In fact, nearly all the Clinton supporters I know believe Sanders is too far out of the American political mainstream to win the general election. Meanwhile, nearly all the Sanders supporters retort in kind: They argue that the base isn't excited enough about Clinton to mobilize the core Democratic constituency, and that she is too disliked by moderates to win over a lot of swing voters.

But why should people's views dovetail in this neat way? Is there any good reason why a normative preference for, say, universal health care and free college should also give you good reason to think Sanders would do better than Clinton at beating Donald Trump?

Not really.

Instead, the likely explanation lies in one of the most powerful mental fallacies to which human beings are prone: the desire to reduce "cognitive dissonance."

We experience cognitive dissonance when we have some belief or value about the world and then encounter new information that seems to stand in tension with it. Here's a straightforward example. Imagine I believe that my friend Andrew is a very kind person, but then I hear that he has been extremely rude to somebody at a dinner party. This creates cognitive dissonance: The clash between my general belief that Andrew is a good person and the specific evidence that he is a jerk would likely distress me.

Now, the way most human beings deal with cognitive dissonance is to try to reduce it. Psychologists have found that instead of giving serious consideration to the possibility that Andrew might not be as kind as I thought, I am much more likely to discount the new information about him.

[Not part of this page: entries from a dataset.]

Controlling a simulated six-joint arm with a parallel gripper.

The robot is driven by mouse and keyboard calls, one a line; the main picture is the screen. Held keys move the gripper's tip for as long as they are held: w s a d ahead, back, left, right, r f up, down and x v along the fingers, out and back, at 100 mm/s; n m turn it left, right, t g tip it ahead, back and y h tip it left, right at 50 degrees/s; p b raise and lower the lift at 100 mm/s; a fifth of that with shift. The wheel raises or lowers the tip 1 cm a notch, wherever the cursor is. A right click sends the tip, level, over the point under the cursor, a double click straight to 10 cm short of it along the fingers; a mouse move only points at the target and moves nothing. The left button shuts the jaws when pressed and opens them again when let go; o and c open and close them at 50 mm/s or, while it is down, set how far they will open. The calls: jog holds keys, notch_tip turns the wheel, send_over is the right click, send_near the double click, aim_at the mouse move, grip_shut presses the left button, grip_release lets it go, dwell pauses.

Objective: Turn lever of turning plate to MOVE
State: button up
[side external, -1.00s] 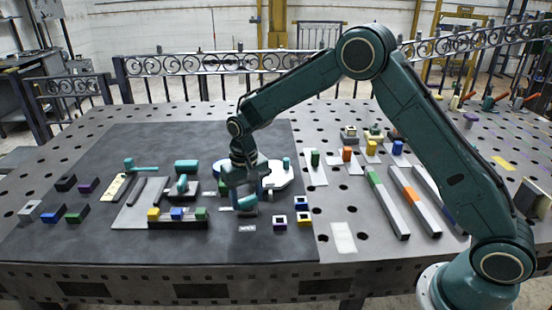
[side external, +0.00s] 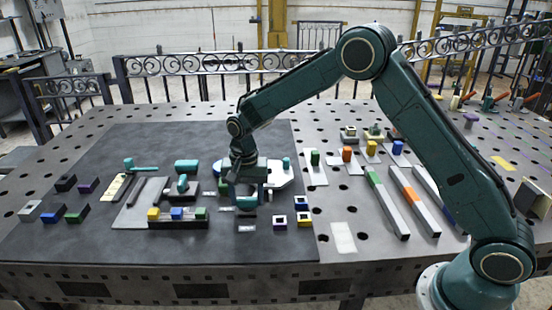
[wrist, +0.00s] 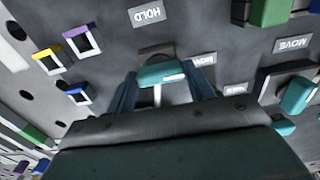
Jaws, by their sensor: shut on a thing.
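The turning plate's lever shows in the wrist view as a teal handle bar (wrist: 160,73) on a pale stem. My gripper (wrist: 161,83) is shut on this handle, with one dark finger at each end. In the side view my gripper (side external: 247,200) is low over the dark mat, and its fingers hide most of the lever and plate. A small label (wrist: 203,60) beside the right finger is partly covered and hard to read. A MOVE label (wrist: 293,45) lies further right.
Blue and yellow hollow blocks (side external: 303,219) stand just right of my gripper. A dark rack with yellow, blue and green blocks (side external: 178,222) stands to its left. A white plate with teal parts (side external: 281,174) lies close behind. The mat's front strip (side external: 130,245) is clear.

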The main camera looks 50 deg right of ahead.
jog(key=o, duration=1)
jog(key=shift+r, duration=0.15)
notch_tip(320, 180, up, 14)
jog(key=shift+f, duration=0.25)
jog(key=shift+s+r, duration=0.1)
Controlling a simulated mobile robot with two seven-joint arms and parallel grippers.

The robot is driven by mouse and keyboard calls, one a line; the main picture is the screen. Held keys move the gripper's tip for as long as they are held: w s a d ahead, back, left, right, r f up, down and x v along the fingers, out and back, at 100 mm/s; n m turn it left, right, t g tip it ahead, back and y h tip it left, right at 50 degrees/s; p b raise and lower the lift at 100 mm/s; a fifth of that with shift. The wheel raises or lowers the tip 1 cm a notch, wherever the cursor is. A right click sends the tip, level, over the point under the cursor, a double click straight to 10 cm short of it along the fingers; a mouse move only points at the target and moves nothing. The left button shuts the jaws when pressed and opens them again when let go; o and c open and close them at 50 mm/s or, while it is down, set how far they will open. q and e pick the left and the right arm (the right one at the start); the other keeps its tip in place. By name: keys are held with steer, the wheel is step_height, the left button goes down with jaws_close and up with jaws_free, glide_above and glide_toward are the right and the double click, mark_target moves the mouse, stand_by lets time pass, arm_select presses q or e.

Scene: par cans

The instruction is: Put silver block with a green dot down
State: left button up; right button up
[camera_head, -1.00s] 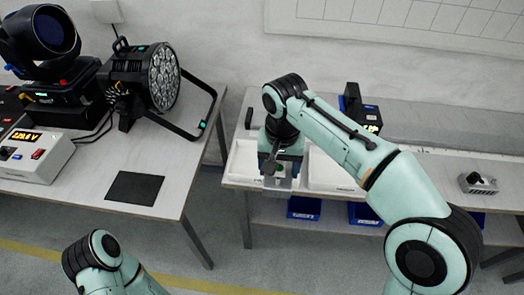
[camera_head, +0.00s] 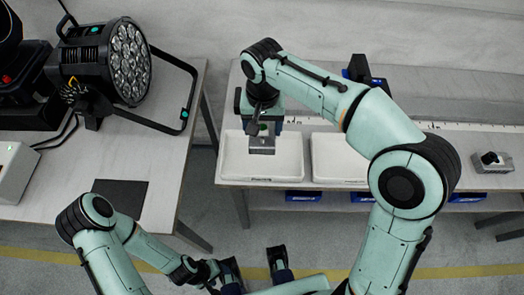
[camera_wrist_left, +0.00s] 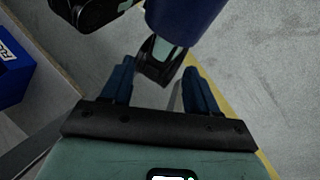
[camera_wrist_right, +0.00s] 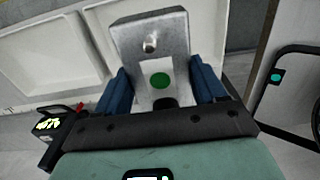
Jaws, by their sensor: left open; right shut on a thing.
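The silver block with a green dot (camera_wrist_right: 152,45) is held between the blue fingers of my right gripper (camera_wrist_right: 165,95). Its green dot and a small round knob show in the right wrist view. In the head view the block (camera_head: 261,145) is over the left white tray (camera_head: 232,172) on the right table; I cannot tell whether it touches the tray floor. My left gripper (camera_head: 256,268) is open and empty, low at the bottom of the head view, away from the tables. Its two blue fingers (camera_wrist_left: 160,88) also show apart in the left wrist view.
A second white tray (camera_head: 335,178) stands right of the first. Another silver block with a black knob (camera_head: 492,162) lies at the table's right. A black device (camera_head: 365,72) stands behind the trays. The left table holds a par can (camera_head: 105,60) and a black mat (camera_head: 120,193).

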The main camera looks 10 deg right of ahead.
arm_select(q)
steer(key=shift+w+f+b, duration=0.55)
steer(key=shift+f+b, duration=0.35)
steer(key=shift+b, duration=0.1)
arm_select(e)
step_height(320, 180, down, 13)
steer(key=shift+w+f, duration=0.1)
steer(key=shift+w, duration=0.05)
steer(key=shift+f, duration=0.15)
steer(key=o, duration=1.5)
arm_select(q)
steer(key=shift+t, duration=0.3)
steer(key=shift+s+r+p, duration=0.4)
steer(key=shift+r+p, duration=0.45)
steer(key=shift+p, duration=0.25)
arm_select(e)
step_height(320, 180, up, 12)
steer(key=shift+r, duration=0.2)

Perhaps it simply isn't true that Andrew was being rude, I will tell myself. Or perhaps he had good reason for what he did?

This same process of reducing cognitive dissonance is going on with a lot of my Facebook friends — and with political partisans all over the country — at the moment. People who like Sanders's (or Clinton's) political positions and then are presented with evidence that he (or she) may not be a good general election candidate experience cognitive dissonance. Instead of reassessing whether they really should support Sanders (or Clinton), they try to convince themselves that there must be something wrong with the evidence. Sanders (or Clinton), they insist, is more likely to win a general election after all.

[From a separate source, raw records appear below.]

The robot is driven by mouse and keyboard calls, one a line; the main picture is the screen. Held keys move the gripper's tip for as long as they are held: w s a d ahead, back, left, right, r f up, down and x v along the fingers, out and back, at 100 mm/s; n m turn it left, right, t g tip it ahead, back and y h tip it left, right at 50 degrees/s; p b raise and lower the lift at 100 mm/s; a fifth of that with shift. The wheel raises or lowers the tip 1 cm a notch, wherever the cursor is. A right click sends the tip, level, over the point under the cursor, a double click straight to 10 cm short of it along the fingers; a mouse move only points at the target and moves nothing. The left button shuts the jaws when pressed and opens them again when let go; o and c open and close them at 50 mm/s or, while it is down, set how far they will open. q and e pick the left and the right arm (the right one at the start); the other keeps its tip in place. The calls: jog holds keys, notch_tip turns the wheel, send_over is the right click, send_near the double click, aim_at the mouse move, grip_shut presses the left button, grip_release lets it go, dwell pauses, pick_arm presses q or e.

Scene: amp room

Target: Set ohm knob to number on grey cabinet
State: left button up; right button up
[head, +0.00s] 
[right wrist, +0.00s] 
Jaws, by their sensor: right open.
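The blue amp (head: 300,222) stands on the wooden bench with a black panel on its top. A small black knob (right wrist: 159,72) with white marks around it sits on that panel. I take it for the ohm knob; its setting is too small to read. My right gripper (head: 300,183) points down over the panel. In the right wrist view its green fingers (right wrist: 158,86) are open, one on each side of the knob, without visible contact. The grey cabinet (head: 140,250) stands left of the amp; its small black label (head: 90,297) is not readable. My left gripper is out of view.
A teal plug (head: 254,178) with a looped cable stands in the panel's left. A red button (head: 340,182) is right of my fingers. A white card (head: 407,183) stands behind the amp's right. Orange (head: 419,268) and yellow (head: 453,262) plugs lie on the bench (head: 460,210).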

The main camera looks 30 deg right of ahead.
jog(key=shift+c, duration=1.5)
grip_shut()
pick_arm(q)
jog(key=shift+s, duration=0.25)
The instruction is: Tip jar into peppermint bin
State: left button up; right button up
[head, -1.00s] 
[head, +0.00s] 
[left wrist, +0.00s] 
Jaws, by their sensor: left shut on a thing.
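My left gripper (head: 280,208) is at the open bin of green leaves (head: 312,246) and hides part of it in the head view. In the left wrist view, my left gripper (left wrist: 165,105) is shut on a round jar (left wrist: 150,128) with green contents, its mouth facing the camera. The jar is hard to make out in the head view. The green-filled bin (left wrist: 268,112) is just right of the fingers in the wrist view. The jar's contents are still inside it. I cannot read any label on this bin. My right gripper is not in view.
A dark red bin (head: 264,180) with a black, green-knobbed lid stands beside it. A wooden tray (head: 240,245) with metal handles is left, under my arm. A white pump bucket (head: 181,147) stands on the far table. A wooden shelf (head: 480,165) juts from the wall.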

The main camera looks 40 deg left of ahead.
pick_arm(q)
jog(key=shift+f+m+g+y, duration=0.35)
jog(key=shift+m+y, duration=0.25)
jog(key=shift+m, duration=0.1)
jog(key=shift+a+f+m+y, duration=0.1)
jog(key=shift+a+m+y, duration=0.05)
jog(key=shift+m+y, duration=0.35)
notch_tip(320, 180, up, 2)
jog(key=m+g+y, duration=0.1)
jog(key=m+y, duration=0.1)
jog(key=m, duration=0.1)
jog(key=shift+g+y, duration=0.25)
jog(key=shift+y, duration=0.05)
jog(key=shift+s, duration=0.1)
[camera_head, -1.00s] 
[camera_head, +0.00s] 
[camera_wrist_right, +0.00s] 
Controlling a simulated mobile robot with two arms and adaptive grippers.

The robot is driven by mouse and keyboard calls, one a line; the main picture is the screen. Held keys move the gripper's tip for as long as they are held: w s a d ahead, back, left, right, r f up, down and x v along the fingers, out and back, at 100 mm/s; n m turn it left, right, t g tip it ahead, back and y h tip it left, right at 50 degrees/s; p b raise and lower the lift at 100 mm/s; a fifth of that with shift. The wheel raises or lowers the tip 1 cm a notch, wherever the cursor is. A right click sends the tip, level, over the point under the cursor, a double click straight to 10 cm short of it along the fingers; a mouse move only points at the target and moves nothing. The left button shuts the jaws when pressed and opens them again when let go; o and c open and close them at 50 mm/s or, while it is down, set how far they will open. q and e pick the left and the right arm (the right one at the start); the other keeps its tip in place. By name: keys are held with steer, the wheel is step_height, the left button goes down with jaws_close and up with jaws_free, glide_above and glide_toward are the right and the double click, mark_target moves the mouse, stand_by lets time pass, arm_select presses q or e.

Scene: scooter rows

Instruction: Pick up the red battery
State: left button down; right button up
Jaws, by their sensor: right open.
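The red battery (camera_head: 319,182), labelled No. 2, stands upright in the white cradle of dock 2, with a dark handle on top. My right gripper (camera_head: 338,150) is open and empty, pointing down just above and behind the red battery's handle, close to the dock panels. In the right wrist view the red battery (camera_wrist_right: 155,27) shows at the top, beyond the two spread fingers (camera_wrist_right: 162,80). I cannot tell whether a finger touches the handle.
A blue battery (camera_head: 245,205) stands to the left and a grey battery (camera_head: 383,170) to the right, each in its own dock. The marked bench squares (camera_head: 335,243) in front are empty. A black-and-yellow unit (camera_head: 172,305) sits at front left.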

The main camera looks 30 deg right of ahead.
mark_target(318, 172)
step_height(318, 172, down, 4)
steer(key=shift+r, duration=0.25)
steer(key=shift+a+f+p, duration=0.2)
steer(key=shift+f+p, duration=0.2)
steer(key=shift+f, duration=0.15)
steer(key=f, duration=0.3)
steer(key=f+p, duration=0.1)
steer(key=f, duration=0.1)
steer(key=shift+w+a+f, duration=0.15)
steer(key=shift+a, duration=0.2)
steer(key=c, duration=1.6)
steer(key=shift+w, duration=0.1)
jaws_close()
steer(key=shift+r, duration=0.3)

I must admit that I've been pretty pleased with myself over the past weeks to have avoided making the same mistake. "Aren't I smart to have avoided so obvious a pitfall?" I thought to myself.

But what about the general election? I don't have nearly as strong a preference about Sanders or Clinton as I do about either of them versus Trump or Ted Cruz or Marco Rubio. And, like many pundits, I had assumed that the Democrats were very likely to prevail against the Republicans this year. The GOP, after all, is in the midst of a populist fever, alienating key demographics with abandon as their main exponents are railing against everyone from Muslims to Mexicans. Surely, I thought, a party whose leading exponents are now identified with such repugnant views can't possibly take the presidency.

Then, with a start, I realized what should have been obvious to me all along. Isn't it possible that I, too, have fallen foul of my own cognitive biases? What if Bernie supporters are right that Hillary is too tainted and uninspiring to make a good general election candidate, while Hillary supporters are right that Bernie is too far out of the political mainstream to become president? Is my belief that Democrats are very likely to win in 2016 itself owed to my unconscious desire to reduce cognitive dissonance?